■ DATA BLOCK
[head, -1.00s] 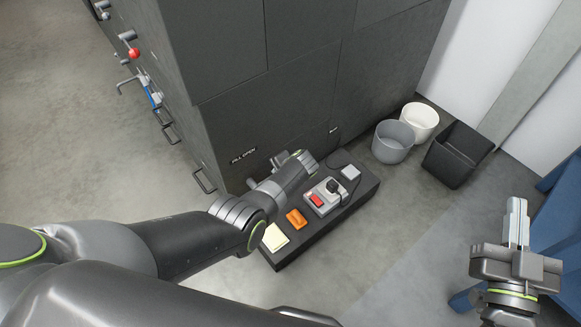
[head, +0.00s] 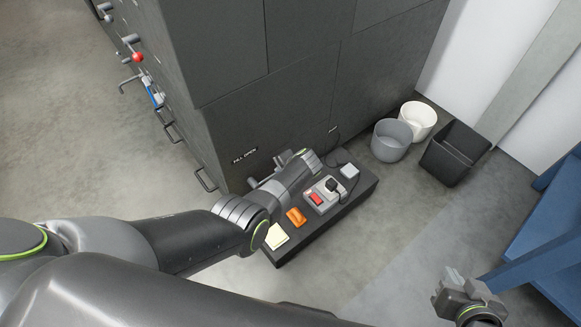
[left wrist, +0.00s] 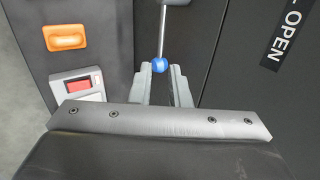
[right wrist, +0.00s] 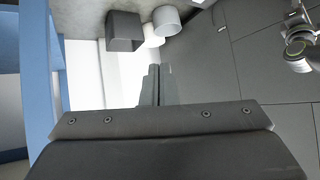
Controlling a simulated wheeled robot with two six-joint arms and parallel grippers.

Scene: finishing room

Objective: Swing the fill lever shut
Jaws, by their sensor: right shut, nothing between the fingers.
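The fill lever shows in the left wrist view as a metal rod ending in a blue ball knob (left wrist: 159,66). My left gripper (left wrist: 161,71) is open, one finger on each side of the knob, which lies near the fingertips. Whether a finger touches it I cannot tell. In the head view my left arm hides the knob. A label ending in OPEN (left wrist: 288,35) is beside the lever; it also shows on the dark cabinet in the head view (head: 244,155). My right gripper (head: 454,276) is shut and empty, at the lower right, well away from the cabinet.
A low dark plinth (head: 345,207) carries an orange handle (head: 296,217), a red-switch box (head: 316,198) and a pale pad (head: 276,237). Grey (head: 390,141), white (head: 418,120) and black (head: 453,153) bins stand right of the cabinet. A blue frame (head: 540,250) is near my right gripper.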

■ EXERCISE DIRECTIONS
From the data above, write out everything exactly except the pictures.

■ TASK RESULT
[head, -1.00s] 
[head, +0.00s] 
[left wrist, +0.00s] 
[right wrist, +0.00s] 
Controlling a simulated wheeled robot with two six-joint arms and parallel grippers.

Scene: finishing room

Objective: Swing the fill lever shut
Jaws, by their sensor: right shut, nothing between the fingers.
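The fill lever shows in the left wrist view as a metal rod ending in a blue ball knob (left wrist: 159,66). My left gripper (left wrist: 161,71) is open, one finger on each side of the knob, which lies near the fingertips. Whether a finger touches it I cannot tell. In the head view my left arm hides the knob. A label ending in OPEN (left wrist: 288,35) is beside the lever; it also shows on the dark cabinet in the head view (head: 244,155). My right gripper (head: 454,276) is shut and empty, at the lower right, well away from the cabinet.
A low dark plinth (head: 345,207) carries an orange handle (head: 296,217), a red-switch box (head: 316,198) and a pale pad (head: 276,237). Grey (head: 390,141), white (head: 418,120) and black (head: 453,153) bins stand right of the cabinet. A blue frame (head: 540,250) is near my right gripper.

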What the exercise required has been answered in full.